Lasers in Chemistry
Module code: F1196
15 credits in autumn semester
Teaching method: Lecture, Workshop
Assessment modes: Coursework, Unseen examination
You learn the fundamental principles of lasers and their application in chemistry, chemical physics and biophysics.
Building on a basic understanding of spectroscopy, you examine both the theoretical and practical aspect of lasers and the properties of coherent light.
Differences between continuous wave and ultra-fast lasers are explored through applications to steady-time and time-resolved spectroscopy.
The importance of lasers in chemistry and related disciplines is highlighted through the analysis of results from studies in molecular dynamics and energy transfer, coherent control of chemical reactions, atmospheric chemistry and laser based microscopy techniques.
Module learning outcomes
- Demonstrate systematic understanding of the theoretical principles of laser action, the properties of coherent light source and the basic components required in the construction of a laser.

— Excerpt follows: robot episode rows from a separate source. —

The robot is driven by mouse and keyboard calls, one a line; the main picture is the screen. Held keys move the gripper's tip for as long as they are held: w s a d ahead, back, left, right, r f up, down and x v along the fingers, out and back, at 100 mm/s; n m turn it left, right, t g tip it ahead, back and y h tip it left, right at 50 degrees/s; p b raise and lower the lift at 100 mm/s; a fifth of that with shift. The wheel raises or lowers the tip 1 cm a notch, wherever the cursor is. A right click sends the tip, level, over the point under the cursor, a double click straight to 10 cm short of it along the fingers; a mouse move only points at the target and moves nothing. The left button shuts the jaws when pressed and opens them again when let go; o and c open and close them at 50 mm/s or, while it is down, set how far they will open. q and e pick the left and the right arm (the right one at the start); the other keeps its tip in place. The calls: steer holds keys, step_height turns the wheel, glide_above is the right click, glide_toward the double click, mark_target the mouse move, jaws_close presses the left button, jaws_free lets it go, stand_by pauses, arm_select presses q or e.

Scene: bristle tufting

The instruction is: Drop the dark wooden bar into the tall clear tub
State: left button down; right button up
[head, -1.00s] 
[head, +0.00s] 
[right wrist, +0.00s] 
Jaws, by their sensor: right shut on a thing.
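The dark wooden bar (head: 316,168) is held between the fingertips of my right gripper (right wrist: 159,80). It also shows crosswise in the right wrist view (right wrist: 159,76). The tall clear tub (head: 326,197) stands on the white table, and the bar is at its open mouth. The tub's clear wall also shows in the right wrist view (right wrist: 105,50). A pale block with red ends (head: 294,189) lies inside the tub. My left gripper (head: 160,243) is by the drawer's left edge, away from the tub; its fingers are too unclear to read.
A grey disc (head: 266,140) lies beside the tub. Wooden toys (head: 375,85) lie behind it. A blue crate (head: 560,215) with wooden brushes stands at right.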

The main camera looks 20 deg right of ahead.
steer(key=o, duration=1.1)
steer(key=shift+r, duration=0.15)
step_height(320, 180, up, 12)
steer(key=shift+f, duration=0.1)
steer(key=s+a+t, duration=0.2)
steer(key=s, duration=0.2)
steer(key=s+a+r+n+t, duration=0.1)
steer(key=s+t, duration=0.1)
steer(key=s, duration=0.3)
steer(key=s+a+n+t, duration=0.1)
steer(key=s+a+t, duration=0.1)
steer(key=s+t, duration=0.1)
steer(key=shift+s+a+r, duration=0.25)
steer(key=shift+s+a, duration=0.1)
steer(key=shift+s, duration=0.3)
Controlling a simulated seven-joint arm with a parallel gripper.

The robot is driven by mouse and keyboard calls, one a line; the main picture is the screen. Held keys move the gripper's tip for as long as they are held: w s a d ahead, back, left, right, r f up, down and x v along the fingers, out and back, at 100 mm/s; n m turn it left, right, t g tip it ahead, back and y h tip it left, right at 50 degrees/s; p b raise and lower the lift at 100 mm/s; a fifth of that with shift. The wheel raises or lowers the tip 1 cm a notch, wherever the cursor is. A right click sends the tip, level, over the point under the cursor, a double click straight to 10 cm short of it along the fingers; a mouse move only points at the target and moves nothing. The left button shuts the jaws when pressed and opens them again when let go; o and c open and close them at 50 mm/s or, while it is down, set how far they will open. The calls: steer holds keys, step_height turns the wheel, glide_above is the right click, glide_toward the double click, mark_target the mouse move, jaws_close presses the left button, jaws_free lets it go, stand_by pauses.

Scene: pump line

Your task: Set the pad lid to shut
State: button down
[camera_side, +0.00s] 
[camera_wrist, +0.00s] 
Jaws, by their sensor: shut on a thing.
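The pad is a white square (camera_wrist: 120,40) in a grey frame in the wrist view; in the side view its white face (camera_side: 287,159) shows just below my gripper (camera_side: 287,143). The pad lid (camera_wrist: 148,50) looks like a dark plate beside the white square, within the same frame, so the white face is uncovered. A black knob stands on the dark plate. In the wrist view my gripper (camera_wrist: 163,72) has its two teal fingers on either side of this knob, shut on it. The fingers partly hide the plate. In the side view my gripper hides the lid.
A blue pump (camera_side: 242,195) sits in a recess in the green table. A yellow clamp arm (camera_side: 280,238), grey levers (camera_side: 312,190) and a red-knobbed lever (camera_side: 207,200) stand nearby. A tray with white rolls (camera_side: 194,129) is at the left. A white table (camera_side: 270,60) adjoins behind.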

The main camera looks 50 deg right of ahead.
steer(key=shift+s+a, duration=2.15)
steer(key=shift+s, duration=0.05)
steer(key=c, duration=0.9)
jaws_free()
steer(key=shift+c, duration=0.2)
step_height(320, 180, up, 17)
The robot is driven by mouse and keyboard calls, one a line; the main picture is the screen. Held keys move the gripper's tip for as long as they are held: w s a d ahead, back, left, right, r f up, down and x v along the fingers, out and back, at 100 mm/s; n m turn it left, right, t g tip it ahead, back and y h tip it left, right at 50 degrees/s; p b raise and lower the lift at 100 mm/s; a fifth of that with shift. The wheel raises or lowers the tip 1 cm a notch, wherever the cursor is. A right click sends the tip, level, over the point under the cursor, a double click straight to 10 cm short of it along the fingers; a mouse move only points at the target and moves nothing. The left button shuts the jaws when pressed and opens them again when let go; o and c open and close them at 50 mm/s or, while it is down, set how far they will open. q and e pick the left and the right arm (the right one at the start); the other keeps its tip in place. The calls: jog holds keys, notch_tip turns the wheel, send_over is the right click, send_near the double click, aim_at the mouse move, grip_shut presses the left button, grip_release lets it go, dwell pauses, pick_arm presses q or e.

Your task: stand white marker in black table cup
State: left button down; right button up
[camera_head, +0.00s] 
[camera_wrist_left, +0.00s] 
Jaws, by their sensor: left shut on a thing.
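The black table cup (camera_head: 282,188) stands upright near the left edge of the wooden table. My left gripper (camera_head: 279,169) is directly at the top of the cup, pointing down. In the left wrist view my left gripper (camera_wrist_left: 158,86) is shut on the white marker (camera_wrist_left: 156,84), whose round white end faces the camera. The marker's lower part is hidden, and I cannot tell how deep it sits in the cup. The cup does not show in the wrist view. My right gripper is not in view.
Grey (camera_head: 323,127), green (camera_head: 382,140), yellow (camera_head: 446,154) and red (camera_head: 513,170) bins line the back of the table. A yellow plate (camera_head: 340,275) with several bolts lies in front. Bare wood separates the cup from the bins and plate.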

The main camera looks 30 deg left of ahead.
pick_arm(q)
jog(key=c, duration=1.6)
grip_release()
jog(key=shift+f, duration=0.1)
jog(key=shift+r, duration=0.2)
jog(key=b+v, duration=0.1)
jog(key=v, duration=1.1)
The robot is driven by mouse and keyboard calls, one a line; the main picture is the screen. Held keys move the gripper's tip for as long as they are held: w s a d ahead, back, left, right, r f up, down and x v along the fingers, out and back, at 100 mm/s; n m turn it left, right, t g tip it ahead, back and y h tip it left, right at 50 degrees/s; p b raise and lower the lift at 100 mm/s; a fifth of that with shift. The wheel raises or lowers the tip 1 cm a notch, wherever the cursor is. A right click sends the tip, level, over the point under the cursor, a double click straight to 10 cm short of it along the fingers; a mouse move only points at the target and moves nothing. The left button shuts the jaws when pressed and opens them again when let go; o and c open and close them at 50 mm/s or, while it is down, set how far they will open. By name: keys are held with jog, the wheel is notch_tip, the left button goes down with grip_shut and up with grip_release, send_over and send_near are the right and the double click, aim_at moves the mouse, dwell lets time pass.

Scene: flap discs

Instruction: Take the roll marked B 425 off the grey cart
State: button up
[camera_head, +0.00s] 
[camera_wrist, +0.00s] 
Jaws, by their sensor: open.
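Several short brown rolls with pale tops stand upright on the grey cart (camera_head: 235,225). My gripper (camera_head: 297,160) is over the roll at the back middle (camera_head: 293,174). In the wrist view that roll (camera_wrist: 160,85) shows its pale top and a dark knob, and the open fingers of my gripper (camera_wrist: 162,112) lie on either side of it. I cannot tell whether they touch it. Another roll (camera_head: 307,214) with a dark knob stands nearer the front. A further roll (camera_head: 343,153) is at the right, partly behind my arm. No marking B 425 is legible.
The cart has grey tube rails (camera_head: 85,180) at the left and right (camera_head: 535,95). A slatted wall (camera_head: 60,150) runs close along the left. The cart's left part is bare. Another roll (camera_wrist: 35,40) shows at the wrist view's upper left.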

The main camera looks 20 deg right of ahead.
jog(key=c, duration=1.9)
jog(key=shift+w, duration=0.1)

- Demonstrate conceptual understanding that enables them to describe the differences between steady-state continuous wave and time-resolved spectroscopic experiments and the types of information that can be harnessed from photons counting, measurement of excited state lifetimes and polarisation in the photon.
- Deploy established techniques of analysis and enquiry to determine properties of light and light-matter interactions, including photon count rates, laser gain and energy transfer efficiency.
- Use results from laser based experiments to review, consolidate and apply knowledge and understanding about molecular structure and interactions in the gas phase and condensed liquid and solid-state phases.